YS: We should pedestrianize Pike/Pine, but we should also pedestrianize the same Cap Hill pocket areas that temporarily close off streets for events. For example, On the Block: 2nd Saturdays closes off 11th Avenue and E. Pike Street/E. Pine Street. CLOSE IT OFF. Capitol Hill Pride closes off Broadway from Roy to John. CLOSE IT OFF. There are many more examples in the neighborhood. This outdated mindset that we must have cars on every street is one that is draconian and degrades society’s health. Other countries have figured it out, why can’t we?

Today I still occasionally see the jester skipping through the streets, the colorful wizard on walks, and Mohammad walking the streets selling his bundle of roses. What sort of characters do you imagine on the streets of Capitol Hill in 2074?

AGH: These three are icons, so it’s hard to guess, but our next characters will also be unique. I could imagine a bear furry that sells smoked salmon, a daylight drag queen doing impromptu numbers on street corners, or someone moonwalking up Broadway in a spacesuit. In short, they’ll be queer and out of this world.

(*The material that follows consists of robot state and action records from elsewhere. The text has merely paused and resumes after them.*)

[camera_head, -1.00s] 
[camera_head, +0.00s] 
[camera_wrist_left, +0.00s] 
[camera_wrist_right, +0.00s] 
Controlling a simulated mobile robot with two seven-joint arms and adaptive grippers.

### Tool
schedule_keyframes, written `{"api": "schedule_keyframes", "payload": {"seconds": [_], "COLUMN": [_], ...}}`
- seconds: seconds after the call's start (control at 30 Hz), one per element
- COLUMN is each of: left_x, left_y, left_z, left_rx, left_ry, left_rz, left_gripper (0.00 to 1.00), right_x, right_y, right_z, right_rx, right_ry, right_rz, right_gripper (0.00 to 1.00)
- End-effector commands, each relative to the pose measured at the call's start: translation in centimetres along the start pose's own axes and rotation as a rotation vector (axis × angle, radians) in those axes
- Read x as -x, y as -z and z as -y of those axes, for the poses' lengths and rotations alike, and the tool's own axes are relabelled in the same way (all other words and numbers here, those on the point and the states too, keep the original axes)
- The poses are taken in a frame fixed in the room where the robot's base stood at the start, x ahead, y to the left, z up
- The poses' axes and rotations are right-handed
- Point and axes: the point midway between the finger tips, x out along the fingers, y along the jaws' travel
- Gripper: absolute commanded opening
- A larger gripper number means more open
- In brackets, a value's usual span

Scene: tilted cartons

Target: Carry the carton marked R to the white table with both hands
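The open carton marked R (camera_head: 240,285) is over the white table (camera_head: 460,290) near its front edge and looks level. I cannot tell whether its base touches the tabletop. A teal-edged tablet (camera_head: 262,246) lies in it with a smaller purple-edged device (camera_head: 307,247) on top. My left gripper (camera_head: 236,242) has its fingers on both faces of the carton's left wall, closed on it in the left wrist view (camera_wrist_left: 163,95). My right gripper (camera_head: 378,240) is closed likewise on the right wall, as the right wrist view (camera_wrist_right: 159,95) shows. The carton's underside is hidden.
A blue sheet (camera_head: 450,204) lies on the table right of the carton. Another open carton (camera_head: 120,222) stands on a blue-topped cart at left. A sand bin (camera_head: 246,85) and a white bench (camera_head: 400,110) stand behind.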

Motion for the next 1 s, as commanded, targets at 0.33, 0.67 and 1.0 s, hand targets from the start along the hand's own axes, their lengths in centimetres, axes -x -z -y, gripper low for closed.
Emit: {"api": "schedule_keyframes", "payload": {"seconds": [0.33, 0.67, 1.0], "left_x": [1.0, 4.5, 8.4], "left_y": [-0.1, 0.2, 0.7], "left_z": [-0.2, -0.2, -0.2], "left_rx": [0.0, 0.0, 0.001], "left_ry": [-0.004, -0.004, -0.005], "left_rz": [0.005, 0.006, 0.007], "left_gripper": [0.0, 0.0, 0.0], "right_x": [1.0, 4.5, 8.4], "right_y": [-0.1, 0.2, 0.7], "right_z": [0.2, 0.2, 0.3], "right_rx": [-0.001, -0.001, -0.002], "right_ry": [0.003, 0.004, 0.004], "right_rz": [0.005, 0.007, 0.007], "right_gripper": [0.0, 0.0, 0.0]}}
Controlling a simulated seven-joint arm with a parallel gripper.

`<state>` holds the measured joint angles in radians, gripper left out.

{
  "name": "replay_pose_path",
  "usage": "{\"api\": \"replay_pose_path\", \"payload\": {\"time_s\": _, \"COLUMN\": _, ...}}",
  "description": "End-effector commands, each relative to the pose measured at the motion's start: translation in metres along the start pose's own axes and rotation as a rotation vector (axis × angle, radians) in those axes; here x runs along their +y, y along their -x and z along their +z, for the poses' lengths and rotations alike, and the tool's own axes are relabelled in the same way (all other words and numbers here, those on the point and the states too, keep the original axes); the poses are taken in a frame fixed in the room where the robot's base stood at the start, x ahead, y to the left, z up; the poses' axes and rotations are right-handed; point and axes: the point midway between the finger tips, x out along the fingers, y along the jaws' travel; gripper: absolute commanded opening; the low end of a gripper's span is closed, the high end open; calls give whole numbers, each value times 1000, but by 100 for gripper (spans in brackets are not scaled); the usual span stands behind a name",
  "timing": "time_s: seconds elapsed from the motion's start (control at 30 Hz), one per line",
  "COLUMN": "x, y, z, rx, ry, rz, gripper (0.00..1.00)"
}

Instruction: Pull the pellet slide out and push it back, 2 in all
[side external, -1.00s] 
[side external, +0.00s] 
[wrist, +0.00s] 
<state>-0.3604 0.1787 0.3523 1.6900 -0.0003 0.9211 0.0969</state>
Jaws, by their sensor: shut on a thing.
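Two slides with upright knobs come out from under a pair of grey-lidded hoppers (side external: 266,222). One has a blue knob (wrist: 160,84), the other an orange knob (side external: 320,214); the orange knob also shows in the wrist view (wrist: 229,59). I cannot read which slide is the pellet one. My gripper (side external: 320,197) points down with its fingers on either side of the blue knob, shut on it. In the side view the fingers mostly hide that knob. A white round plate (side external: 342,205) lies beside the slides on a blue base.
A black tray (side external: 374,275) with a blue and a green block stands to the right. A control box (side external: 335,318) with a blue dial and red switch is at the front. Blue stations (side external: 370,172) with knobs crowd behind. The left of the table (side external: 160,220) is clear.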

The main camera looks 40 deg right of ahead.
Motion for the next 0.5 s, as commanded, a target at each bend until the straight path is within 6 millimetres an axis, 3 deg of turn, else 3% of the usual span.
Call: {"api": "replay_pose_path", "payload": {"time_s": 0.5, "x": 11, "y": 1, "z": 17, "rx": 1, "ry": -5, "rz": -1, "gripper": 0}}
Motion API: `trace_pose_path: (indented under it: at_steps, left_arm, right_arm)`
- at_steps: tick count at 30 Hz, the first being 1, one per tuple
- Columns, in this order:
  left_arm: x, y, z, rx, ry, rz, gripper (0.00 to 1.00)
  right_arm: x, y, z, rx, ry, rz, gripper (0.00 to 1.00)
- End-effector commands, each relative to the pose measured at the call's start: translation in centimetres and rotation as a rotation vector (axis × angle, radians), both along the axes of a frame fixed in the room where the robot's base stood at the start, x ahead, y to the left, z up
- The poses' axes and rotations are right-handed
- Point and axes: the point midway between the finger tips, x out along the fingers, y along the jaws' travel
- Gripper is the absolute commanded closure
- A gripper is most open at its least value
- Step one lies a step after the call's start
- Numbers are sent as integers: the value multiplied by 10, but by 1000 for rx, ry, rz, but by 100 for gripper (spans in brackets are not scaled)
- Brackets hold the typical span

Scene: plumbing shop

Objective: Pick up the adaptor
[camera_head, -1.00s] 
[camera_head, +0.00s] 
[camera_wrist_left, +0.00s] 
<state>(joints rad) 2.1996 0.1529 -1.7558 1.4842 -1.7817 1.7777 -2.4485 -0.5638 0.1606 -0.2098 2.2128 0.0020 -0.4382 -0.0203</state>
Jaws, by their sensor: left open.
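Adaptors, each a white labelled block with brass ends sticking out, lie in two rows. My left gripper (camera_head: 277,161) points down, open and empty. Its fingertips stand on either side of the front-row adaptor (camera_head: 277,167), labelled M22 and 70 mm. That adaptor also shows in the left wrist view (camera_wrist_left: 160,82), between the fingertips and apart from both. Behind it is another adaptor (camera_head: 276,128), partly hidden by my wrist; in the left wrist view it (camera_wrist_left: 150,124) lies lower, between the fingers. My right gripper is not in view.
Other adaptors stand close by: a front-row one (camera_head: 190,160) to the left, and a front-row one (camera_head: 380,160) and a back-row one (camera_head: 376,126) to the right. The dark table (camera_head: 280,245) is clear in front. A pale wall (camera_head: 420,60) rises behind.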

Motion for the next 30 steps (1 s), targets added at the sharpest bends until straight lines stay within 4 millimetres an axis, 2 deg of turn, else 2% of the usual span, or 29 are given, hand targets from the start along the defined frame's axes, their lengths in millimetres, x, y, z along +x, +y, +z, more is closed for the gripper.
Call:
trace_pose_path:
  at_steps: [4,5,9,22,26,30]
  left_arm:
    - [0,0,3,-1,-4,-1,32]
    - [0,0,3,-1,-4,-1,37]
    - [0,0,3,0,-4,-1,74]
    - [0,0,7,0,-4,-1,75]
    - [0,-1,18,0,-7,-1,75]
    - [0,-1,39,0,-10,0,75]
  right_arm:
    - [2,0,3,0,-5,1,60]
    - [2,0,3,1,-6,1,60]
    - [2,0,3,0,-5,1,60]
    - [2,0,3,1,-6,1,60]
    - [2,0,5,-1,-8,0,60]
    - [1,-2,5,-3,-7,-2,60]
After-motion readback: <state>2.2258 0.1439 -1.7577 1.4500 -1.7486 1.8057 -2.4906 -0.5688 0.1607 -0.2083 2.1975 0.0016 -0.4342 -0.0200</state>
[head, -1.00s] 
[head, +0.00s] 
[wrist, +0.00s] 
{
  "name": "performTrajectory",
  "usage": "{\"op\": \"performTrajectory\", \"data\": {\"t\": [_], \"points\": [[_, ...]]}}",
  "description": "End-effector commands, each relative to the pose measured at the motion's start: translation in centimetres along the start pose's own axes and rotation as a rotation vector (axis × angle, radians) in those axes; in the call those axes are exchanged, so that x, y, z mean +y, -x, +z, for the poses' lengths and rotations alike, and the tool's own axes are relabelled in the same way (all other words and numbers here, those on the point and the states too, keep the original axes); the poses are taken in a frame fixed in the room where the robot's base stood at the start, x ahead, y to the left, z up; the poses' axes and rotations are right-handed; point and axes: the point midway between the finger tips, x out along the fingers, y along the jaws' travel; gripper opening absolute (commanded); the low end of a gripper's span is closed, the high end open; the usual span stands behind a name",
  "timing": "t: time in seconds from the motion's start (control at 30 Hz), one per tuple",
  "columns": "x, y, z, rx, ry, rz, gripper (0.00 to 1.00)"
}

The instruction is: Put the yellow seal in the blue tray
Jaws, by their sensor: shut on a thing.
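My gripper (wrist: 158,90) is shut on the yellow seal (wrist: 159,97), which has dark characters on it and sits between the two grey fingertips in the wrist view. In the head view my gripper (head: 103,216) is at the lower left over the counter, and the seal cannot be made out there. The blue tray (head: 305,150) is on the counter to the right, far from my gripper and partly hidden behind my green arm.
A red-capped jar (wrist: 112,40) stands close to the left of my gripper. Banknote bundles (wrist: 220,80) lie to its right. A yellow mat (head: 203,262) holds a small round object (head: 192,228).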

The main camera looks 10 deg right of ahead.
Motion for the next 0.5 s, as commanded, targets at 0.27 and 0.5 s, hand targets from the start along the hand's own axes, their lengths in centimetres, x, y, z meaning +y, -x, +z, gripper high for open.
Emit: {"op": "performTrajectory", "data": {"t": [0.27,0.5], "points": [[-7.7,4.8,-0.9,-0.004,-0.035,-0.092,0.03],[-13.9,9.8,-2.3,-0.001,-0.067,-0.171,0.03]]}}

JB: I imagine Bosco will be occasionally spotted in the corridor looking forever young and forever gorgeous, living by the words of Lisle Von Rhuman, “This is life’s ultimate cruelty. It offers us a taste of youth and vitality, and then it makes us witness our own decay.”

CB: I love the Skipping Jestress and Mohammed! Those sightings make me happy. In 2074 Capitol Hill, there might be some kooky “characters” that are actually AI-generated hologram personas reciting the classifieds of The Stranger issues from the 1990s. But if it was a hologram of Slats, Mama Tits, or Lady Krishna, I could get into it.

MC: Crazy fringe people who dare to explore the urban fabric in front of them instead of keeping their cerebrally implanted iPhone 669s on all of the time. Someone without any tattoos? Community robots in rainbow underwear doubling as traffic police?

YS: I imagine by then we will have flying cars that will help us crusty elder millennials to be out and about. Those free-spirited characters will both be in their flying cars and down on earth being themselves. For real though, where are our flying cars?!